Thursday, August 06, 2009

Are Utilities Overreaching and Terminating Service to Collect Old Bills After Welfare Payments are Received?

This week PULP received several calls involving the attempts of utilities to terminate electric service after receiving partial payments of arrears from local departments of social services ("DSS") under New York Social Services Law ("SSL") Section 131-s. The law requires DSS officials to make a payment of up to four months' bills to eligible applicants to forestall termination of utility service, even if that amount is less than the total amount owed. Section 65-b of the New York Public Service Law in turn requires utilities to supply or continue to supply service to persons who receive a SSL 131-s grant, even if there still "may be money due to the utility corporation or municipality for services previously furnished...."
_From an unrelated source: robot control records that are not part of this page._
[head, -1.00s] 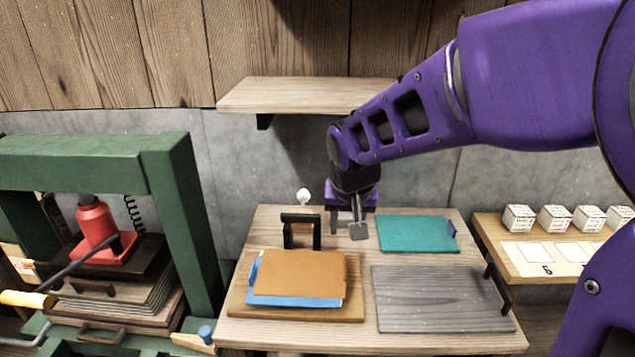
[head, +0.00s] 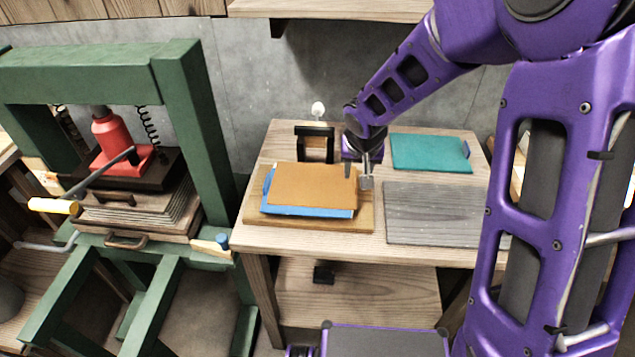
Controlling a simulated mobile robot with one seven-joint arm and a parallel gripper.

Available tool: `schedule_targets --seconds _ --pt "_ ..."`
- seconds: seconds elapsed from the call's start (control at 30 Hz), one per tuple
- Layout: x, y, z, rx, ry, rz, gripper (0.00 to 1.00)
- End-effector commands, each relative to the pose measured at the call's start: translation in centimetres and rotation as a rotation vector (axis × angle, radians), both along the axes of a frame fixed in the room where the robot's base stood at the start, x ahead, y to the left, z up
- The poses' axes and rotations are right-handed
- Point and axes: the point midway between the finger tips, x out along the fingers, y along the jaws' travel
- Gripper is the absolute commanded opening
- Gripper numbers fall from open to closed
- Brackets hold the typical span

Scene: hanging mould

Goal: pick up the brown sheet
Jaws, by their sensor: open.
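The brown sheet (head: 312,185) lies flat on top of a blue sheet (head: 300,211), which sticks out at its front and left edges. Both rest on a wooden board (head: 364,222) on the table. My gripper (head: 357,178) is open, with its fingers pointing down at the right edge of the brown sheet. The near finger hides a bit of that edge. I cannot tell whether the fingers touch the sheet or have its edge between them.
A black upright stand (head: 315,144) is just behind the stack. A teal sheet (head: 430,153) lies at the back right and a grey ribbed board (head: 432,212) at the front right. A green press frame (head: 190,120) stands left of the table. A shelf (head: 320,8) hangs above.

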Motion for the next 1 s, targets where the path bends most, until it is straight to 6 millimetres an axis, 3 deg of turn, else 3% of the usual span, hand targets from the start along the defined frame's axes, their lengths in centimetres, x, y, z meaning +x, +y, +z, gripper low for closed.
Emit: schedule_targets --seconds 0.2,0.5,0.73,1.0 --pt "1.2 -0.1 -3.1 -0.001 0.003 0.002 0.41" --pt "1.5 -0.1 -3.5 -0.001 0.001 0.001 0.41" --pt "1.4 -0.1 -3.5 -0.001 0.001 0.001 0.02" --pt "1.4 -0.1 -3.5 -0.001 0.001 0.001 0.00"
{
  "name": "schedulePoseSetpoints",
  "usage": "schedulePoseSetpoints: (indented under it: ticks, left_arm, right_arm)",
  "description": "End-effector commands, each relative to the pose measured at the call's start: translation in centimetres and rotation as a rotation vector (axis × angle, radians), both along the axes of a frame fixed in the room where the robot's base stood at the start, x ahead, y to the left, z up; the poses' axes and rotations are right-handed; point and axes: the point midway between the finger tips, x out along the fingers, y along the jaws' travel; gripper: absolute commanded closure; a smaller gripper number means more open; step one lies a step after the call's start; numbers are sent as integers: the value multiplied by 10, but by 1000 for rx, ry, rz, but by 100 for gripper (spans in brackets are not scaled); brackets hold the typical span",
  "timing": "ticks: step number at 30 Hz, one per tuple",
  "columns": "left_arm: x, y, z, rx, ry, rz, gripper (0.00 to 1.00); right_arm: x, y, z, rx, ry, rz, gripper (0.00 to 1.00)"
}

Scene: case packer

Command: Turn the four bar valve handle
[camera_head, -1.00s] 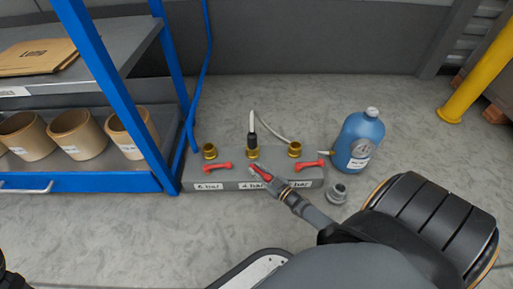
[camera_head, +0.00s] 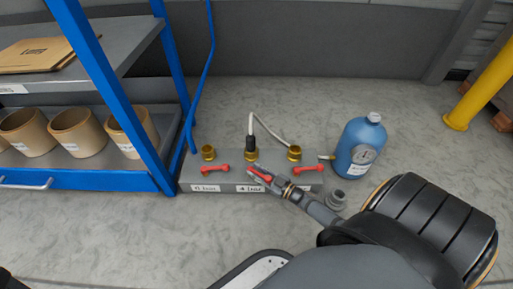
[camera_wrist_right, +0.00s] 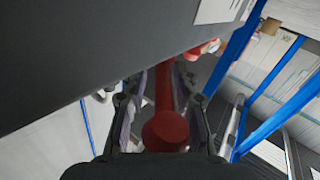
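A grey valve block (camera_head: 225,188) sits on the floor with several brass fittings on top and white pressure labels on its front. The middle label reads 4 bar. A red bar handle (camera_head: 260,175) sits above that label. My right gripper (camera_head: 253,171) is at this handle and partly hides it. In the right wrist view the red handle (camera_wrist_right: 167,130) lies between the two fingers (camera_wrist_right: 160,85), with a small gap visible on its left side. Other red handles lie to the left (camera_head: 215,169) and right (camera_head: 309,168).
A white hose (camera_head: 268,130) arches over the block. A blue-framed shelf (camera_head: 110,95) with pots stands left. Floor in front is clear.

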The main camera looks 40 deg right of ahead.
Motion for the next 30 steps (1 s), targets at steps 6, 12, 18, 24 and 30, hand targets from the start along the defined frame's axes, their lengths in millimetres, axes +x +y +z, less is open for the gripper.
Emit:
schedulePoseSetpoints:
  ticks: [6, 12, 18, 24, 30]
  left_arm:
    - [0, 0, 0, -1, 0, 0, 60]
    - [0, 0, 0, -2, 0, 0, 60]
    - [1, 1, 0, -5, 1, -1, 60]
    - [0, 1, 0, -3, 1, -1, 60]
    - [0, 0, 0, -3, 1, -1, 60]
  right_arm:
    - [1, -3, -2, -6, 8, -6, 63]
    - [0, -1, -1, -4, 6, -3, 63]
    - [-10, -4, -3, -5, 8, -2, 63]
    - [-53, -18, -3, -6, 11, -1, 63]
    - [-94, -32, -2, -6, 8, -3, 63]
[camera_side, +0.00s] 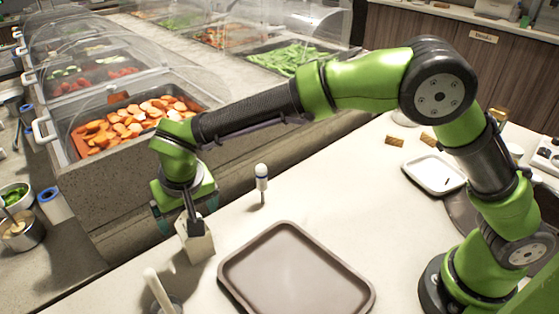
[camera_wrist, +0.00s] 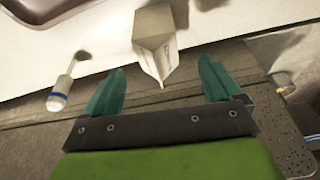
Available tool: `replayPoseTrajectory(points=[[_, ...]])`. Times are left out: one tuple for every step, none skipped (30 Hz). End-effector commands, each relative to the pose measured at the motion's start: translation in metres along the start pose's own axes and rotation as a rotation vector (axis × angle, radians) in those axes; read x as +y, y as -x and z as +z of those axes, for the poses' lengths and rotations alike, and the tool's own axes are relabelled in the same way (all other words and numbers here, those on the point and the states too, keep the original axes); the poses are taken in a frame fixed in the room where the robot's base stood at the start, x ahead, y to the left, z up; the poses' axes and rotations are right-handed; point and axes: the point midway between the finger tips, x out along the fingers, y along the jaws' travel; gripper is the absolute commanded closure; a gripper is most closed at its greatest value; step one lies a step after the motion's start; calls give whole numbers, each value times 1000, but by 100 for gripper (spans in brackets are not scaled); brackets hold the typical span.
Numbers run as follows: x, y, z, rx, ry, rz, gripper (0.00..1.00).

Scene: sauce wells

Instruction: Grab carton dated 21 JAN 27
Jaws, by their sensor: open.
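A small white carton (camera_side: 196,243) with a gabled top stands upright on the white counter in the side view, left of the tray. It also shows in the wrist view (camera_wrist: 156,50), with faint marks on one face too blurred to read as a date. My gripper (camera_side: 190,208) is just above and against the carton's top in the side view. In the wrist view my gripper (camera_wrist: 160,85) is open, its two teal fingers spread wide, with the carton's pointed end between and slightly beyond them. Nothing is held.
A brown tray (camera_side: 295,272) lies right of the carton. Food bins (camera_side: 140,190) border the counter's left edge.

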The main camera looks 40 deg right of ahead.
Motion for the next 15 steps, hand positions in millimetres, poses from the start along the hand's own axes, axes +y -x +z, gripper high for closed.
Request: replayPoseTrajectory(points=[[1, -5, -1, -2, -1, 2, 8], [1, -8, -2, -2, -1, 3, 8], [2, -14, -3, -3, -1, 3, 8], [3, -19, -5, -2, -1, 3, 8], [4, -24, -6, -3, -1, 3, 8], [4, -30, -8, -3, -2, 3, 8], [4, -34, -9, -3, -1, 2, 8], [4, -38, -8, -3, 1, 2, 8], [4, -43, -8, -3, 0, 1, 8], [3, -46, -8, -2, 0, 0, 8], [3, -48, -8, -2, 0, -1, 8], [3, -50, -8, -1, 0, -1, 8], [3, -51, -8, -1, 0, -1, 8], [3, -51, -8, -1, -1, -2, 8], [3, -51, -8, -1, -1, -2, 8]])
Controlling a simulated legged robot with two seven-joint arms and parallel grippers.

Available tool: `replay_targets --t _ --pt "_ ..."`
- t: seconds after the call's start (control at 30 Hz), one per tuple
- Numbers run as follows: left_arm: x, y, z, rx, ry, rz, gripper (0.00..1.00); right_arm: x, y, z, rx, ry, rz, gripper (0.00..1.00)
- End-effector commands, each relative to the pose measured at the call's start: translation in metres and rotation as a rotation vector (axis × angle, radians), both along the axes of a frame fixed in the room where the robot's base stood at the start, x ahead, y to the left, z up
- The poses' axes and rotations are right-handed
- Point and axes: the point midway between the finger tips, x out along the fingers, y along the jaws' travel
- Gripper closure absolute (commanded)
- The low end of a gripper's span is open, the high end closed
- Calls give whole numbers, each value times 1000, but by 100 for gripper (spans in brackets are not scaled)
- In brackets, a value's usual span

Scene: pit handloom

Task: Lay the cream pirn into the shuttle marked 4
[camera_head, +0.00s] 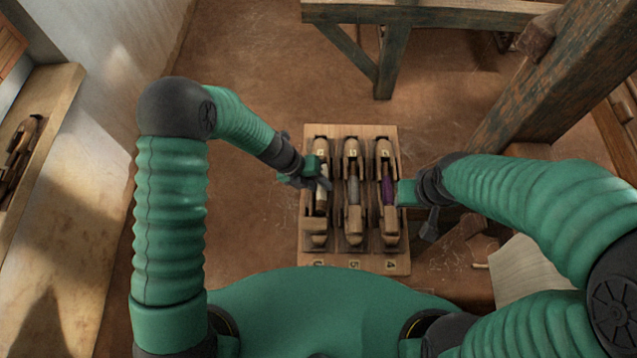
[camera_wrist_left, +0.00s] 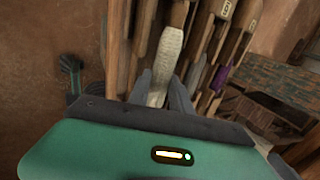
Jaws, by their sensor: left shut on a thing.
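The cream pirn (camera_head: 321,203) lies lengthwise over the leftmost shuttle (camera_head: 319,237). My left gripper (camera_head: 325,184) is shut on it. In the left wrist view the pale ribbed pirn (camera_wrist_left: 168,45) runs up from between the two grey fingers (camera_wrist_left: 162,92). I cannot tell whether the pirn rests in that shuttle or is just above it. The rightmost shuttle (camera_head: 389,220) is in line with the plate that seems to read 4 (camera_head: 390,266); a purple pirn (camera_head: 388,190) shows in it. My right gripper (camera_head: 430,228) is just right of the board, its jaws unclear.
The middle shuttle (camera_head: 354,222) has a grey pirn (camera_head: 353,188). All three shuttles sit on a wooden board (camera_head: 308,258). Loom timbers (camera_head: 540,85) stand at the upper right. A ledge (camera_head: 55,105) with a wooden tool runs along the left wall. The floor left of the board is clear.

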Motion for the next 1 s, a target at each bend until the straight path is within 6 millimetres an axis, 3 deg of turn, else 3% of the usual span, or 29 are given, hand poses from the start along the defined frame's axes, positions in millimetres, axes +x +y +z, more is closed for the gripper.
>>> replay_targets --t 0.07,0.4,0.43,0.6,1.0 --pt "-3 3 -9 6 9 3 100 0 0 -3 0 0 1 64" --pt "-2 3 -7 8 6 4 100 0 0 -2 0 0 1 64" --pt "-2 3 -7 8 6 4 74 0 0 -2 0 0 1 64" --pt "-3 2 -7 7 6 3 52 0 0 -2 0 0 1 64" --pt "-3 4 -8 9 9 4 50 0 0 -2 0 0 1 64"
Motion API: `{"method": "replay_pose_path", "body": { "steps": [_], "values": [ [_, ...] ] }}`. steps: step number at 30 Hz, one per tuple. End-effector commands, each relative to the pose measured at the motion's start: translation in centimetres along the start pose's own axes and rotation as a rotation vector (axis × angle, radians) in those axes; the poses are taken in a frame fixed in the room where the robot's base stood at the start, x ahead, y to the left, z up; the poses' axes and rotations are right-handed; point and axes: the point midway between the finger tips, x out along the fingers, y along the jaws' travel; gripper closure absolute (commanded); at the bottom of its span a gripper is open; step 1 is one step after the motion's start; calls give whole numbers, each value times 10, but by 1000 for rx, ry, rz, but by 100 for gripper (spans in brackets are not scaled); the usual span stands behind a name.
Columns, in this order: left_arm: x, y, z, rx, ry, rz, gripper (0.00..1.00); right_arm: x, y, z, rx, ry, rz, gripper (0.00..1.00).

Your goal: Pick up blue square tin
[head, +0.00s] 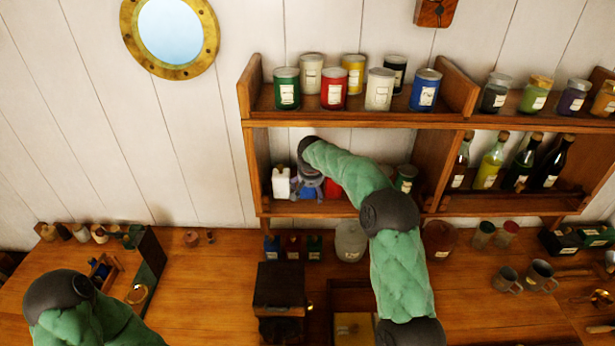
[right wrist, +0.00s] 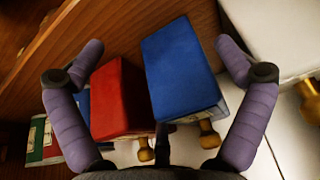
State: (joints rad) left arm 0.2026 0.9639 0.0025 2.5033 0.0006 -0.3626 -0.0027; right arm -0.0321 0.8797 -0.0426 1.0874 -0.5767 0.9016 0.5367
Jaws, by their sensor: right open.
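The blue square tin (right wrist: 182,72) shows in the right wrist view between my right gripper's spread fingers (right wrist: 165,85), nearer the right finger. A red square tin (right wrist: 122,98) stands close beside it, also between the fingers. In the head view my right gripper (head: 308,180) reaches into the middle shelf, and a bit of blue (head: 308,193) shows just below it. The gripper is open; I cannot tell whether a finger touches a tin. Its own parts hide much of the tins in the head view. My left gripper is out of view.
A white tin (head: 281,182) stands left of the gripper; a green can (head: 405,178) is to the right. The upper shelf (head: 350,123) holds several cans above my arm. Blue (head: 272,246), red (head: 293,246) and green (head: 314,246) tins stand on the counter below.

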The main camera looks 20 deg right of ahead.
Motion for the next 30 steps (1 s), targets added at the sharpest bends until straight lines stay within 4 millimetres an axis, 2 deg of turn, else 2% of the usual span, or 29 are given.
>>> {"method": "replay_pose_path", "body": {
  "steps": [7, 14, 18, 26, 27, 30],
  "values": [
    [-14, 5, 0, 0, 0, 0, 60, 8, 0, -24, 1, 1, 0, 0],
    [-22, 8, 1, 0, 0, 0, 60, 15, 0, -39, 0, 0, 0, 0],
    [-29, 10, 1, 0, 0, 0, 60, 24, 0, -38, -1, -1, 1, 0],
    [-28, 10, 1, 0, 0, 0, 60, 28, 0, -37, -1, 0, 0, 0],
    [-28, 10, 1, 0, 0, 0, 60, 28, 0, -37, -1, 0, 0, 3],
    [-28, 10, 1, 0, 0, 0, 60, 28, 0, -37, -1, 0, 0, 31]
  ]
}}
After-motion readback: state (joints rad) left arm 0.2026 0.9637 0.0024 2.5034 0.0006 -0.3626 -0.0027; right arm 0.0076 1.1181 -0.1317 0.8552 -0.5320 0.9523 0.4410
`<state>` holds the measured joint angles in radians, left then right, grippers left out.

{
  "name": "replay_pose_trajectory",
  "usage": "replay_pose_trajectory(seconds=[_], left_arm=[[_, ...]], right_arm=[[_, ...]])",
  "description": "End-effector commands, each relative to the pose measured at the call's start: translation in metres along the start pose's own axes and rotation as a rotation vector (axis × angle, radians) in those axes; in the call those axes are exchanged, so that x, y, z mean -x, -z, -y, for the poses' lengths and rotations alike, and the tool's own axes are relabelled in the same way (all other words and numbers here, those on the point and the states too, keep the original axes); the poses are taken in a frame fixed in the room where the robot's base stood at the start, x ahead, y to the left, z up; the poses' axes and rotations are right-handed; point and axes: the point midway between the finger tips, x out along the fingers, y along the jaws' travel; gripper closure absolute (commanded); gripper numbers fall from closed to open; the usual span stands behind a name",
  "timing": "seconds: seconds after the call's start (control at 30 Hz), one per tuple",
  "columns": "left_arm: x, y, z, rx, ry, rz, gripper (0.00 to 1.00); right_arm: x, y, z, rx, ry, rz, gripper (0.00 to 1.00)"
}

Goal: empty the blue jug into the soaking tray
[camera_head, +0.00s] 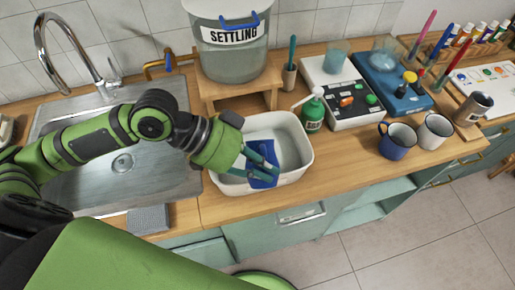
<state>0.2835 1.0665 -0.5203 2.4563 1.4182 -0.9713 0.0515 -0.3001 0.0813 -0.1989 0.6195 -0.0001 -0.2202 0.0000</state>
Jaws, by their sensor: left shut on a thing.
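The soaking tray (303,161) is a white, deep, rounded tub on the wooden counter, right of the sink. My left gripper (262,162) reaches over it from the left, its teal fingers shut on a blue thing, which I take to be the blue jug (262,180). The jug is low over the tray's near part, and the fingers and arm hide some of it. Its mouth, its contents and any stream cannot be made out. Whether it touches the tray cannot be told. My right gripper is not in view.
A large tank labelled SETTLING (232,60) stands on a wooden stand behind the tray. A green pump bottle (313,113) is close at the tray's right. A blue mug (396,145) and a white mug (434,131) stand further right. The sink (150,188) lies left.

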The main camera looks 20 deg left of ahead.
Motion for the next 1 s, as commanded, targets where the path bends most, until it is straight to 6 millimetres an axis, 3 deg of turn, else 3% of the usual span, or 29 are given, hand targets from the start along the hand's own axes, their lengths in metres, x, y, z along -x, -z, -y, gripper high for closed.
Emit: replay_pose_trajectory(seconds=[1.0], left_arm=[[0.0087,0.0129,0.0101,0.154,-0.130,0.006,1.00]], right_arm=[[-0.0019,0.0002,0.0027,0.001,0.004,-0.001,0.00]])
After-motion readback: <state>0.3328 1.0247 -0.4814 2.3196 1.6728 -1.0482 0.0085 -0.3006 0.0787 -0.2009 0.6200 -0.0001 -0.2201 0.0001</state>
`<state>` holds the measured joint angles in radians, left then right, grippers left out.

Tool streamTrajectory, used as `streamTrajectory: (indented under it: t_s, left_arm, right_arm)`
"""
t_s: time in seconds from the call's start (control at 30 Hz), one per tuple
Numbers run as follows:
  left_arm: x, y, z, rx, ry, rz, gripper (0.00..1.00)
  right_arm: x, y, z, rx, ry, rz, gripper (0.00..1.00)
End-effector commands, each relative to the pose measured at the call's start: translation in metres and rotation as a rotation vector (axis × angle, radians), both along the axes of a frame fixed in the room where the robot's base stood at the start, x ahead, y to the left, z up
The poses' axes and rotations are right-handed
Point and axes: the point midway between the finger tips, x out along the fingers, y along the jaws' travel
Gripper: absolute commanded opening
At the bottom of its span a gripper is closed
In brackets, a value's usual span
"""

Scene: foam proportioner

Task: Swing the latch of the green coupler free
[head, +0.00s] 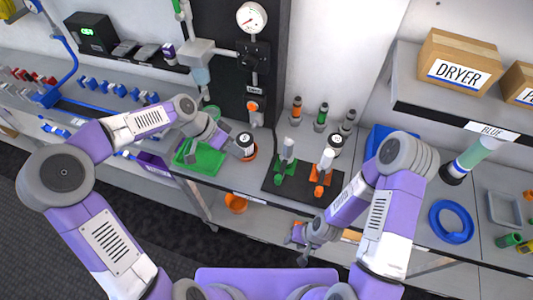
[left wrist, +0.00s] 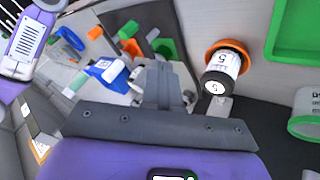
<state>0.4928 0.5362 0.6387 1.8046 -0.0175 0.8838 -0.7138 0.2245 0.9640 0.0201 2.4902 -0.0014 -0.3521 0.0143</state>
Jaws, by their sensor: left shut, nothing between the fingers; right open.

After receiving the four-month payments, the utilities again sent bills demanding the entire remainder of the past due bills and attempted to terminate service again, seeking to recover the same arrears that had been owed when the four-month DSS payment was made. This we believe is unlawful.

Chapter 895 of the laws of 1981 established the emergency utility arrears assistance program under SSL § 131-s and a complementary provision in PSL § 65-b requiring continuation of service when a payment is made or promised by DSS. The legislative history of Chapter 895 shows it was enacted to put a stop to efforts of utilities to extract payment by DSS of more than four months' bills as a condition of restoring or continuing service, and to legislatively overrule a court decision that had allowed Con Edison to do that.

The letter of the PSC Chairman in support of Chapter 895 urging the Governor to sign it recognized that the utilities cannot reuse the collection club of service termination after receiving a 131-s payment of four months' bills. The unsatisfied arrears not covered by the DSS payment may still be collected through conventional means other than utility service termination (such as lawsuits), and shortfalls in collection of the debts must be addressed in the PSC rate setting process, which makes allowances for uncollectibles as a utility expense when rates are set. The utilities thus cannot engage in an endless series of terminations for the same arrears that would require DSS to pay more than the amount of four months' bills to obtain continued service to a person eligible for the grant.